Es fällt mir schwer, diesen Newsletter über Frauen mit einem so starken politischen Profil wie Angela Davis zu schreiben, aber sie ist nicht die einzige starke Persönlichkeit. Ich bin mir der Vielzahl an moralischen Interpretationen, der Ambivalenzen bei der Wahrnehmung bewusst, denn Wahrheit ist oft relativ und vor allem: subjektiv. Und ich fühle mich manchmal inkompetent, denn ich bin keine Journalistin mit einem so breiten Spektrum an Recherche, ich bin Illustratorin, inspiriert von den Persönlichkeiten der Frauen, die ich porträtiere.

Beim Schreiben dieses Newsletters schaue ich mir erneut Ausschnitte aus dem Prozess gegen Angela Davis und ihre Auftritte an Universitäten an, beide Filmaufnahmen liegen Jahrzehnte auseinander. In der ersten sieht man die junge Studentin, zuerst der Brandeis-Universität, dann der Sorbonne, Angela Davis, mit ihrem ikonischen Haarschnitt, mit Brille, mit Mikrofon in der Hand, spricht sie zu einer aufgebrachten Menge. Ich habe keine Idee, ob die damals voller Energie und dem Kampfimperativ steckende Angela sich bewusst war, dass sie gerade zur Ikone ihrer Zeit wird, zu einer Aktivistin und Revolutionärin im Klassenkampf, dass sie zum Nerv ihrer Zeit wird. Dass ihr Gesicht auf vielen Plakaten zu sehen sein wird und sie selbst von Ronald Reagan mit einem Haftbefehl verfolgt wird, verurteilt und schließlich freigesprochen.
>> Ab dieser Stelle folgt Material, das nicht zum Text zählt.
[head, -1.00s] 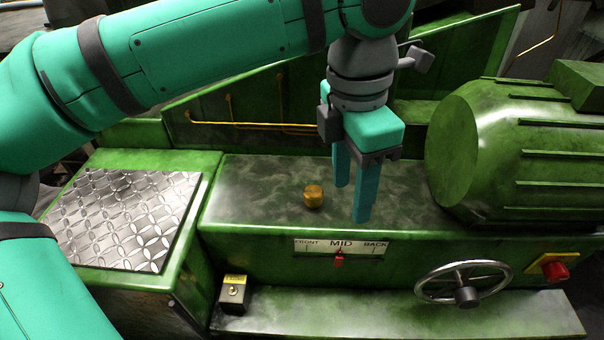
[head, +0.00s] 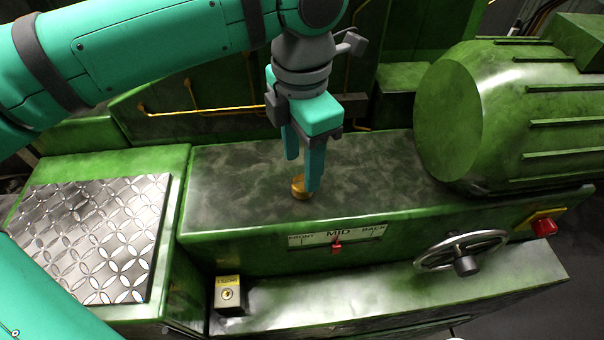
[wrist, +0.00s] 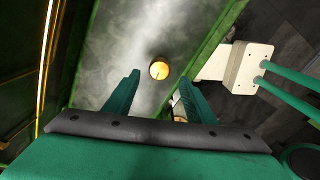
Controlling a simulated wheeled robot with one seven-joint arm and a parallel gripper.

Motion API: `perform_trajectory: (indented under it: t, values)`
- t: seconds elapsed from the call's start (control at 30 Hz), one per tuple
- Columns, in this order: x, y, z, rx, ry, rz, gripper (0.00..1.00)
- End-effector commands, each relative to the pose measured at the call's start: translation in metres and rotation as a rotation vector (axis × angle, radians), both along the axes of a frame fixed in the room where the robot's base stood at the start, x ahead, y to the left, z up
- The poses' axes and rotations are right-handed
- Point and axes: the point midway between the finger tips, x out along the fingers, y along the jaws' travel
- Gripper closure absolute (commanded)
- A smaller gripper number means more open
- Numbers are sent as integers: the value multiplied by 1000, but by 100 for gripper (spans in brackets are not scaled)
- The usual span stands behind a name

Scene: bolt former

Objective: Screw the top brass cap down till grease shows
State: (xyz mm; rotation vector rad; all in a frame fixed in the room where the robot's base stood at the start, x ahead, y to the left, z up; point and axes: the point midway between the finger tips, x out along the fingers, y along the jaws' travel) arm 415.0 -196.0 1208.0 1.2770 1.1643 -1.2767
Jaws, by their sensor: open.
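The brass cap (head: 299,187) stands on the flat green top of the machine bed, behind the scale plate. In the wrist view the cap (wrist: 159,69) shows from above as a round gold disc, beyond my fingertips and roughly between their lines. My gripper (head: 303,174) is open with teal fingers pointing down. In the head view one finger partly covers the cap's right side. In the wrist view the fingers (wrist: 158,82) are apart with nothing between them. I cannot tell the exact height of the fingertips over the bed. No grease is visible.
A scale plate (head: 336,235) with a red pointer at MID is on the bed's front face. A handwheel (head: 463,254) and a red button (head: 544,227) are at right. A large green motor (head: 500,115) bounds the right side. A patterned metal plate (head: 90,235) lies at left.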

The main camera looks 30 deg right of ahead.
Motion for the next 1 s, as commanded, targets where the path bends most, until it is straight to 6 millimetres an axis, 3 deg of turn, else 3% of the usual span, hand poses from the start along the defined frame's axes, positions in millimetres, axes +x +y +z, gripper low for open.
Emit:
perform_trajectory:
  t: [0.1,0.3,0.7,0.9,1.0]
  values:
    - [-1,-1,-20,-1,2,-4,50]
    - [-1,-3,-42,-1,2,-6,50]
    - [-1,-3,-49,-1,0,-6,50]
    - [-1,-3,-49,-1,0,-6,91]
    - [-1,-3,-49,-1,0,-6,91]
Jetzt, während ich den zehnten Newsletter schreibe und die Portraits von Revolutionärinnen verfolge, erkenne ich einen ziemlich logischen Faden, aus dem die Haltung jeder von ihnen entstanden ist: es war das persönliche Erlebnis von Unrecht. Und tatsächlich wiederholt sich dies in jeder Geschichte: keine von ihnen stand eines Morgens auf mit der Entschlossenheit Revolutionärin oder Aktivistin zu werden, ihr Leben zu komplizieren oder es gar dem Kampf zu widmen… vielmehr hat jede, absolut jede von ihnen im Leben Unrecht erfahren, das sich im Laufe der Zeit in Widerspruch verwandelte, und der Widerspruch in Zorn und Widerstand, in den Wunsch, sich auszudrücken, eine Sprache und Form für den Wandel zu finden. Auf die Frage eines Journalisten, wie sie ins Gefängnis kam, ob es durch Gewalt oder Konfrontation geschah - nachdem sie sich zuvor sarkastisch vergewissert hatte, ob sie die Frage wirklich richtig verstanden hatte - antwortet Angela: „Ich wurde in Birmingham, Alabama, geboren“… historisch und sozial ist es klar, mit was sie konfrontiert war, nicht wahr? Doch sie zog den Faden weiter und erwähnte die Erinnerung an den rassistischen Angriff auf die Baptistenkirche, bei dem ihr nahe stehende Kinder starben… „Menschenreste waren überall, wir spürten die Erschütterung der Explosion in unseren Häusern“… Angelas Stimme bricht, sie zittert, sie spricht wie jemand, der etwas herausweinen möchte… „Genau das meine ich, wenn Sie mich fragen, ob ich Gewalt erfahren habe, denn die Person, die eine solche Frage stellt, weiß höchstwahrscheinlich nicht, womit dunkelhäutige Menschen in diesem Land, zur gegenwärtigen Zeit, zu kämpfen haben.“

Wir gehen einige Jahrzehnten weiter und hören eine reifere Angela Davis bei einem ihrer Auftritte, die man leicht im Internet finden kann… betitelt mit „Mainstream Feminism / Bourgeois Feminism“… sie beginnt ihren Auftritt mit den Worten: „Der heutige Mainstream-Feminismus ist ein ernsthaftes Missverständnis… ich bin keine Feministin, ich bin eine schwarze Revolutionärin“… es lohnt sich das zusehen, denn sie erklärt aus ihrer Perspektive, auf bewegende Weise, worin sich die Frauenbewegung von dem Feminismus unterscheidet, der, wie sie andeutet, sich in einer Umarmung mit dem Kapitalismus vereint hat und in privilegierten (weißen, wohlhabenden, sicheren) Umfeldern zu einem weiteren zeitgenössischen Accessoire der kapitalistischen Gesellschaft geworden ist. Es ist wie in der Adoleszenz eine Phase der Selbstfindung zu durchleben und sich als Vegetarierin und Feministin zu definieren - beide Rollen passen hervorragend zu einer Wahl in der reifenden Lebensphilosophie, irgendwo muss man sich finden, sich wogegen positionieren - aber was dann, wo bleibt die revolutionäre Haltung? Was sind die Konsequenzen davon?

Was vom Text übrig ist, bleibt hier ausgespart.